David Davis, ex-Brexit secretary and now rugby pundit for Dave TV has some great news for Welsh rugby fans.

Speaking just a few days before Saturday’s grand slam match with Ireland, Davis was forthright with regards to the result.

“Well, if the score goes against Wales there’s no real reason to accept the result. There are several options available in case Wales’ fans are not happy. The first option would be to query the result, carefully reviewing the game in case we’ve been diddled by those craft Irish folk. If that doesn’t work we can either opt for a rematch, best of 3, or simply take the trophy and run. Or, at the end of the match, we just keep playing until we get the result we want.”

Davis continued:

“The problem is we don’t really know how a win is defined.

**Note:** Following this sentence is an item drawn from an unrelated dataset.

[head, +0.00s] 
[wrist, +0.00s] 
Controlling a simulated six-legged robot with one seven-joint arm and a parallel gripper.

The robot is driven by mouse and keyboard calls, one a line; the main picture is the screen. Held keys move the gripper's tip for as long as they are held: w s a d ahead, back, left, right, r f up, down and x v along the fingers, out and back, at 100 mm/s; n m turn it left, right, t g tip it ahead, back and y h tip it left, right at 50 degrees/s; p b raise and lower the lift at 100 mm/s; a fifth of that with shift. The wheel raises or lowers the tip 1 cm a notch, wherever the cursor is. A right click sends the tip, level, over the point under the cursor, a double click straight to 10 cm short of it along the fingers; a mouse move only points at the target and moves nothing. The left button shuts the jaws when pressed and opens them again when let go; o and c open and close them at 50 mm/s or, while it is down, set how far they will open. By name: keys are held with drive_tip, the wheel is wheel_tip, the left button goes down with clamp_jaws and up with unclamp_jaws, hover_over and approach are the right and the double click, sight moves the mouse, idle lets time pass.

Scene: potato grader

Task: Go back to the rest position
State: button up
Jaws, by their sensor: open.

Is it simply that one team has to have more points than the other? Should there be an agreed margin, so the winner has to win by a set number of points? Should we award the loser extra points because we feel sorry for them by way of encouragement?”

Speaking on behalf of the WRU Dai Laughing, senior communications officer was less than impressed with Davis’ approach.

“He’s off his chunk. The bois are gonna do this by a mile. And anyway, with Brexit on hold and this f*cking backstop position, if we do lose it we’ll pop over and duff them up when they’re pissed one night.”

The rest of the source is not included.